Data listing
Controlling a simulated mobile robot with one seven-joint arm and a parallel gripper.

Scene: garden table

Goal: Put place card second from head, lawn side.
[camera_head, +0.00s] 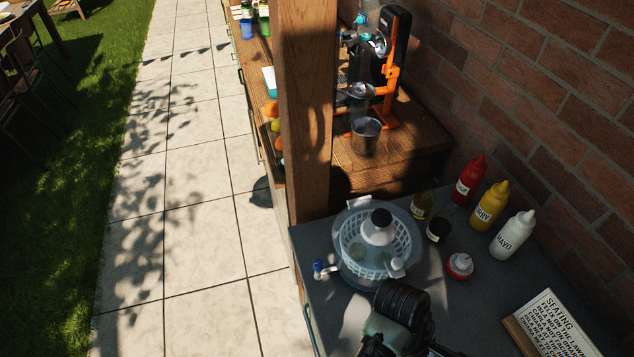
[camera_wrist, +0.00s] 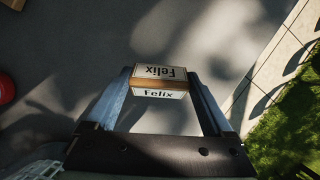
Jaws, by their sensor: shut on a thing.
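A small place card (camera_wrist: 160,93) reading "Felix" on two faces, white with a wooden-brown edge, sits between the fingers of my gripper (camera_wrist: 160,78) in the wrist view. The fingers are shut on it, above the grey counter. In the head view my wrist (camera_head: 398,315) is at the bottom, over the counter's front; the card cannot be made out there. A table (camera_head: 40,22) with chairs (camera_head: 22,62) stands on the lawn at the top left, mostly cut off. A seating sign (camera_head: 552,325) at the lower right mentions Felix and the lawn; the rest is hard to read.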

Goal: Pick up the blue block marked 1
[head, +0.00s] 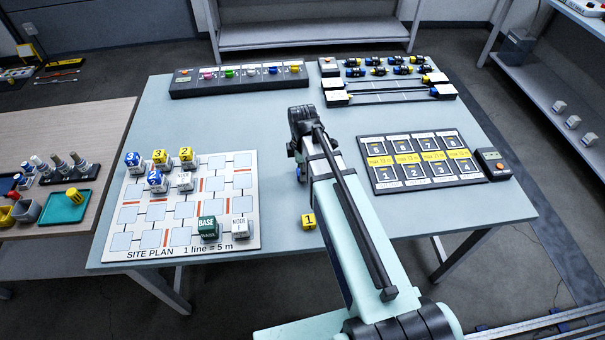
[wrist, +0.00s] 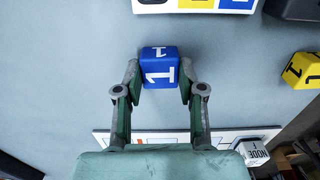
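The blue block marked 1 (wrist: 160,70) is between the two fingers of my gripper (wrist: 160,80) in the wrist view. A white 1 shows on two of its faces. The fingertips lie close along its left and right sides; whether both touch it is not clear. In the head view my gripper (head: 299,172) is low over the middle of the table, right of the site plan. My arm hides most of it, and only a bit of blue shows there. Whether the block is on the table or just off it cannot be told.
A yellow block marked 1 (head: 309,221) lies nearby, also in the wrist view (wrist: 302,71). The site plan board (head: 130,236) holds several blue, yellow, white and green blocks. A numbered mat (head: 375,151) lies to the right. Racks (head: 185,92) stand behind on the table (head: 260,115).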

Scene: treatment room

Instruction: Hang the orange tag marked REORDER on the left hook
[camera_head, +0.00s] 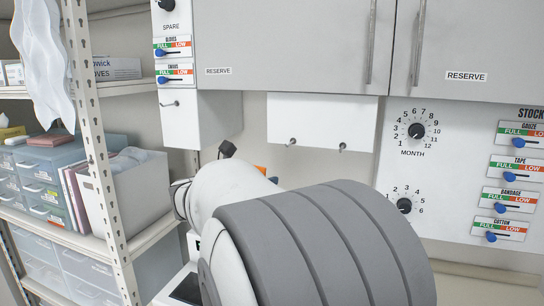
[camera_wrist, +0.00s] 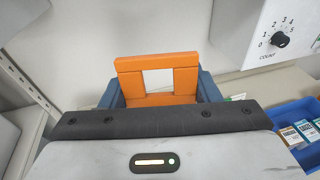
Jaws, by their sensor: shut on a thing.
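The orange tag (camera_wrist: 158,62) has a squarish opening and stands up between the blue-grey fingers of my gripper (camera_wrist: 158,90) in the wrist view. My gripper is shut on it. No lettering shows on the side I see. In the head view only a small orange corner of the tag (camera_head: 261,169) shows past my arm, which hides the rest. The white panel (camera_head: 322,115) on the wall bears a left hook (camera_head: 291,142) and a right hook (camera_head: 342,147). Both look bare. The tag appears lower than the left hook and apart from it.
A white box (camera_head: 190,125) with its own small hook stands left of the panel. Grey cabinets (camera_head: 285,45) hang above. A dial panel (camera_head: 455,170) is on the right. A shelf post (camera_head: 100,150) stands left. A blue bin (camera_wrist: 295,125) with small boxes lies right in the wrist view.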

### Task instructions
Please extract exactly the lines of the data, from the first through the line containing "[head, +0.00s]", and add no pictures to the copy.

### Exercise output
Controlling a simulated mobile robot with one seven-joint arm and a parallel gripper.

Scene: garden table

Goal: Put place card second from head, lawn side.
[camera_head, +0.00s] 
[camera_wrist, +0.00s] 
Jaws, by their sensor: shut on a thing.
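A small place card (camera_wrist: 160,93) reading "Felix" on two faces, white with a wooden-brown edge, sits between the fingers of my gripper (camera_wrist: 160,78) in the wrist view. The fingers are shut on it, above the grey counter. In the head view my wrist (camera_head: 398,315) is at the bottom, over the counter's front; the card cannot be made out there. A table (camera_head: 40,22) with chairs (camera_head: 22,62) stands on the lawn at the top left, mostly cut off. A seating sign (camera_head: 552,325) at the lower right mentions Felix and the lawn; the rest is hard to read.

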Goal: Pick up the blue block marked 1
[head, +0.00s] 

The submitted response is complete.